Al Seckel, a cognitive neuroscientist and expert on illusions, created this “Levitating Water” installation, in which multiple streams of water appear as a series of levitating droplets thanks to a strobing light. The well-timed strobe lighting tricks the brain into seeing many different falling droplets as the same, nearly stationary droplet. The effect is similar to the one created by vibrating a stream of falling water. (Video credit: wunhanglo)
The Kaye Effect
When a viscous fluid falls onto a surface, it will form a heap, like honey coiling. But for shear-thinning liquids like soap or shampoo something a little wild can happen as the heap grows. A dimple can form and, when the incoming jet of fluid hits that dimple, it slips against it and is ejected outward. If you wonder why you don’t see this every day in the shower, it’s because the outgoing jet usually hits the incoming jet, causing the whole system to collapse in less than 300 ms. By dropping the fluid on an inclined surface, one can keep the two jets from colliding, thereby creating a stable Kaye effect. (Photo credit: E. Eichelberger)
Mercedes-Benz Tornado
The world’s most powerful artificial tornado is part of the Mercedes-Benz Museum in Stuttgart, Germany. Though popular enough with visitors that the staff will bring out smoke generators to make it visible, the tornado was not built as an attraction – It’s actually part of the building’s fire protection system. The modern open design of the museum meant that conventional smoke removal systems were inadequate. Instead vorticity is generated in the central lobby with 144 wall-mounted jets. The angular velocity created by the jets is strongest at the middle, in the vortex core, due to conservation of angular momentum – exactly the way a spinning ice skater speeds up by pulling his arms in. The core of the vortex is a low pressure area, which draws outside air toward it – this is how the tornado pulls in smoke when there is a fire. The fan on the ceiling provides the pressure draw necessary for the smoke to be pulled up and out of the building at a supposed rate of 4 tons per minute. See the tornado in action here. (Photo credit: Mercedes-Benz Passion; submitted by Ivan)
Liquid Sculptures
Water droplet art celebrates the infinite forms created from the impact of drops with a pool and rebounding jets. It’s a still life captured from split second interactions between inertia, momentum, and surface tension. These examples from photographer Markus Reugels are among some of the most complex shapes I’ve seen captured. Be sure to check out his website for more beautiful examples of liquids frozen in time. (Photo credits: Markus Reugels; via Photigy)
Bottle Rocket Shock Waves
This high speed video shows schlieren photography of a bottle rocket’s exhaust. The supersonic CO2 leaving the nozzle is underexpanded, meaning its pressure is still higher than the ambient atmosphere. As a result, a series of diamond-shaped shock waves and expansion fans appear in the exhaust jet. Each shock and expansion changes the pressure of the exhaust until it ultimately reaches the same pressure as the ambient air. This distinctive pattern, also known as Mach diamonds or shock diamonds, often occurs in wake of rockets. (Video credit: P. Peterson and P. Taylor)
Egg-Spinning Fun
If you have any leftover hard-boiled eggs, you can recreate this bit of fluid dynamical fun. Spin the egg through a puddle of milk, and you’ll find that the egg draws liquid up from the puddle and flights it out in a series of jets. As the egg spins, it drags the milk it touches with it. Points closer to the egg’s equator have a higher velocity because they travel a larger distance with each rotation. This variation in velocities creates a favorable pressure gradient that draws milk up the sides of the egg as it spins, creating a simple pump. To see the effect in action check out this Science Friday video or the BYU Splash Lab’s Easter-themed video. (Photo credit: BYU Splash Lab)

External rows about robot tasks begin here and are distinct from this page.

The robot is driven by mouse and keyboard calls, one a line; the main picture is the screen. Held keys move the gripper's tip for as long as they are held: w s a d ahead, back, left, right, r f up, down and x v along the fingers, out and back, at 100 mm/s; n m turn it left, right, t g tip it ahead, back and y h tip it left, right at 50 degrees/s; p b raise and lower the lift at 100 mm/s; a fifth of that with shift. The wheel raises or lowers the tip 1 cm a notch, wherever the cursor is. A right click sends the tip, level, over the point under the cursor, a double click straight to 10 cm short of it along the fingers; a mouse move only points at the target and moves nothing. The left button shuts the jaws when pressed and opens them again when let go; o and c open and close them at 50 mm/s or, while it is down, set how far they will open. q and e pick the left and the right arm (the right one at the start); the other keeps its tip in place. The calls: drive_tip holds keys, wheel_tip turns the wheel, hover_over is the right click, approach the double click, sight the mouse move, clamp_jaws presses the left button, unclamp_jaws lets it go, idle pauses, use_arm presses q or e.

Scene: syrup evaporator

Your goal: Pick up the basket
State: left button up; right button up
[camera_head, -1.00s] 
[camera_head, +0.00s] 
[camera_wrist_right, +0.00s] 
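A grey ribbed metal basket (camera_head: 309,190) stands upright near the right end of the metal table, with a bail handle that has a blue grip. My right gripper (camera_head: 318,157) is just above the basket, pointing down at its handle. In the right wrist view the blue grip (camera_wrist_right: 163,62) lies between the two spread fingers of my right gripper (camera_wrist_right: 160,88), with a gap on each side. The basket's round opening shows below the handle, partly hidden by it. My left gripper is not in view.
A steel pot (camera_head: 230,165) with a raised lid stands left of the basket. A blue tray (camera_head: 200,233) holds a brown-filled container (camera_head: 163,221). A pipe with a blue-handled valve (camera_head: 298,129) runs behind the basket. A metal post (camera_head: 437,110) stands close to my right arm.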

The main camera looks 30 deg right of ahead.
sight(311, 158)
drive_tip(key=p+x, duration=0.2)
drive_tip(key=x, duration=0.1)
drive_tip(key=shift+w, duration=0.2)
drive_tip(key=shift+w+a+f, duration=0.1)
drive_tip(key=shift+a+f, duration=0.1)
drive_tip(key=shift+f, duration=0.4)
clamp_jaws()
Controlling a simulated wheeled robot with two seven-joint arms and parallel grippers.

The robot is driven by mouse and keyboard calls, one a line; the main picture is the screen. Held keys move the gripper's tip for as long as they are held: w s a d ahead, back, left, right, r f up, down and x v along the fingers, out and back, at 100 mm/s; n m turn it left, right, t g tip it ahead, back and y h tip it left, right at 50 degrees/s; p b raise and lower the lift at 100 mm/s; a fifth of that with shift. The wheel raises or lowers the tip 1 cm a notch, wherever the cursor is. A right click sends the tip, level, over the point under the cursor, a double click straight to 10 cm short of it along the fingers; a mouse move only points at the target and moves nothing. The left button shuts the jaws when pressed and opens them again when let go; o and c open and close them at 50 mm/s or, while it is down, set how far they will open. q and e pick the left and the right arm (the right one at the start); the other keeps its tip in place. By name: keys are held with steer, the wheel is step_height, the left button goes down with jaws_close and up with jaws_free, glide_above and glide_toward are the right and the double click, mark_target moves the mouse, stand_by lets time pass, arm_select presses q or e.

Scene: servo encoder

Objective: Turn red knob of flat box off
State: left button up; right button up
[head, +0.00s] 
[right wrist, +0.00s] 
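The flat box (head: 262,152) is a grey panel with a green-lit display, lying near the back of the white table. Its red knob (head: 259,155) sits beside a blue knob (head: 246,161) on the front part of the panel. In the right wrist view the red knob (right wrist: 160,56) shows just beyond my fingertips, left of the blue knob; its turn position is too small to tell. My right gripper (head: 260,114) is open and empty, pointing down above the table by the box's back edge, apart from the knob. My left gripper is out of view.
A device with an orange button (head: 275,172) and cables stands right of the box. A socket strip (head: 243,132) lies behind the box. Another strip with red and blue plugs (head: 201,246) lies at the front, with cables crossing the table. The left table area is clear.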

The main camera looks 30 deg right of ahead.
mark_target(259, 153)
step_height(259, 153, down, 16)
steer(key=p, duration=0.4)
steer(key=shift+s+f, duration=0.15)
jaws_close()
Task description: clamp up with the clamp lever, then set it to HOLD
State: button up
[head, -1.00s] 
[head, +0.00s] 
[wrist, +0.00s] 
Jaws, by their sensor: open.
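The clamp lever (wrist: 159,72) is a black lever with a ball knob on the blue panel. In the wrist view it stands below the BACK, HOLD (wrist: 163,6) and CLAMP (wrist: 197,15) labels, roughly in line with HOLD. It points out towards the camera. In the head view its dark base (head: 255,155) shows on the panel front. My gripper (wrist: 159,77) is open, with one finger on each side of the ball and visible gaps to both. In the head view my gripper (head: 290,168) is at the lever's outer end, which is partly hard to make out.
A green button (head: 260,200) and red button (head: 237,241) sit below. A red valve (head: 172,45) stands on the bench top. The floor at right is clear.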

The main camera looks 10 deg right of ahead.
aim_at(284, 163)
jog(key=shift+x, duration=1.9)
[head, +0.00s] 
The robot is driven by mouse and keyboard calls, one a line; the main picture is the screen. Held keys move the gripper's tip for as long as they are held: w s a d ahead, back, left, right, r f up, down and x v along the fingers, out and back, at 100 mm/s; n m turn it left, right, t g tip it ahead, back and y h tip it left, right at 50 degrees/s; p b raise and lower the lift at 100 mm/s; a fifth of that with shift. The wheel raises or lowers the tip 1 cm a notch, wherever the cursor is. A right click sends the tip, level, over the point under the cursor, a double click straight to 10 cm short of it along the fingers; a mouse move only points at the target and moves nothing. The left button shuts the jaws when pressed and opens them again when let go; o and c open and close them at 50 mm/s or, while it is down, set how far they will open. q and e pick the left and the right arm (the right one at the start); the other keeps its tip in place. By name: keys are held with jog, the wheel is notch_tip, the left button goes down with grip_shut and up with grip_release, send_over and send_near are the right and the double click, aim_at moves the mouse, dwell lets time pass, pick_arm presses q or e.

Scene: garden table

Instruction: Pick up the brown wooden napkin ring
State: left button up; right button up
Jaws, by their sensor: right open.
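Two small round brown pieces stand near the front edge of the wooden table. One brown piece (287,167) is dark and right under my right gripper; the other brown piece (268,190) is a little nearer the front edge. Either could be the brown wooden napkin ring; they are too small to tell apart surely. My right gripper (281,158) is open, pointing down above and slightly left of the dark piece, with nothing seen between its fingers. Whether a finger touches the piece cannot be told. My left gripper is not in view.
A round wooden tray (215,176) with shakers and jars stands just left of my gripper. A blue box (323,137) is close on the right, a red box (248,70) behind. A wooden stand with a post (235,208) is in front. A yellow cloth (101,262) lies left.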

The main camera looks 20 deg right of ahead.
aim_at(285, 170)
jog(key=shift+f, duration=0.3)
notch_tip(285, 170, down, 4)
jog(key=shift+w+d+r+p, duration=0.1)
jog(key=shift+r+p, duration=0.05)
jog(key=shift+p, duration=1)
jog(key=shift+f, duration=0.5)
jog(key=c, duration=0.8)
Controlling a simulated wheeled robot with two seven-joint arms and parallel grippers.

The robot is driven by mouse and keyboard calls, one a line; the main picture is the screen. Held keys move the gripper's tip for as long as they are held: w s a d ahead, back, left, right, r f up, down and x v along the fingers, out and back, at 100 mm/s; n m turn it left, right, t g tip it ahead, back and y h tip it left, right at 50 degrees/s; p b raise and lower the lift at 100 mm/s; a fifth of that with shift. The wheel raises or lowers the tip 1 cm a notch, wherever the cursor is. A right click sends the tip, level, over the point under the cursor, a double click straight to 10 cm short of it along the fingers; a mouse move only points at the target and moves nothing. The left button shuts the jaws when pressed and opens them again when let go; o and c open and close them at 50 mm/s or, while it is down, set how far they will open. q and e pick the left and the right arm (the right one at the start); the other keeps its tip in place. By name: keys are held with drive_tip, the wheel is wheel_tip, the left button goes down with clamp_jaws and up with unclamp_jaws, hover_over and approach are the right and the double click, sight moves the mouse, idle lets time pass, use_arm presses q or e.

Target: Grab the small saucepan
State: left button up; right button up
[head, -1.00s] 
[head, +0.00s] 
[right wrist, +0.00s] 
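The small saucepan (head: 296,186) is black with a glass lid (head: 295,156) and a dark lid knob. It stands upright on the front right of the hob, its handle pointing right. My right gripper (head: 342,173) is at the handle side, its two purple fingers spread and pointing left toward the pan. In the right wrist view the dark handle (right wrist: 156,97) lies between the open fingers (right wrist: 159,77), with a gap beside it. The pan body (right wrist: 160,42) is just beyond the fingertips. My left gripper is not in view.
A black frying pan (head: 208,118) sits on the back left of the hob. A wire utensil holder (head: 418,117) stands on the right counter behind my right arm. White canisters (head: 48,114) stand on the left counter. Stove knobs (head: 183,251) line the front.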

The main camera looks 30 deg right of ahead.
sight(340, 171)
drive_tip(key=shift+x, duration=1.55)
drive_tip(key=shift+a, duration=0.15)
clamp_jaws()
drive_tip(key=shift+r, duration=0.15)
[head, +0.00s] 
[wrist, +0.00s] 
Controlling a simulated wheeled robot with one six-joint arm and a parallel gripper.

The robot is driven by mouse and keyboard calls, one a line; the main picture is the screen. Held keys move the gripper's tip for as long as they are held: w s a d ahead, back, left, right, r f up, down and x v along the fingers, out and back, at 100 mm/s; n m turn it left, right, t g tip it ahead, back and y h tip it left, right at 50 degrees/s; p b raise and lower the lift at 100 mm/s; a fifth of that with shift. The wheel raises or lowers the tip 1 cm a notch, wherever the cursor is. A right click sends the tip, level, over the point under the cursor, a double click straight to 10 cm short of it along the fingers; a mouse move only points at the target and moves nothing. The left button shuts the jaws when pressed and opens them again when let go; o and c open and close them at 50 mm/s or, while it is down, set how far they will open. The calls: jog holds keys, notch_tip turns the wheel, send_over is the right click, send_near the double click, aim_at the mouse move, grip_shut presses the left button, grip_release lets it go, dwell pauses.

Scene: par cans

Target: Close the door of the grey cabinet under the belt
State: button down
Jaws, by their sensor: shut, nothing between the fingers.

Gravity’s Effect on Bursting Bubbles
In a gravitational field, the pressure in a fluid increases with depth. You can consider it due to the weight of the fluid above. Outside of scuba diving or hiking at altitude, this effect is not one typically given much thought. But what effect can it have at a smaller scale? This video shows the collapse and rebound of three initially spherical cavitation bubbles inside a liquid. Each bubble is created in a different gravitational field – one in microgravity, one in normal gravity, and one at 1.8x Earth gravity. The bubble in microgravity remains axisymmetric and spherical, but the two bubbles recorded in gravitational fields develop jets during rebound. Even at a scale of only a few millimeters, gravity causes an imbalance in pressure across the bubble that creates asymmetry. (Video credit: D. Obreschkow et al.)
“Frozen” Water Stream
We saw previously how vibrating a falling stream of water and filming it with a matching camera frame rate appears to “freeze” the falling liquid. This video shows the same illusion, now with a 24 Hz sine wave, which the falling water mimics. Vibrating the speaker that drives the water stream slightly slower or slightly faster than the camera frame rate makes the water appear to slowly fall or rise relative to its “frozen” wave state. This is a beat effect caused by the slight difference in frequency between the water and the camera. (Video credit: brusspup; via BoingBoing; submitted by many readers)
Tuning Fork Fluids
This high-speed video shows a liquid crystal fluid vibrating on a tuning fork. As the surface moves, tiny jets shoot upward, sometimes with sufficient energy that the fluid column is stretched beyond surface tension’s ability to keep it intact, resulting in droplet ejection. The jets and surface waves create a mesmerizing pattern of fluid motion. (Video credit: J. Savage)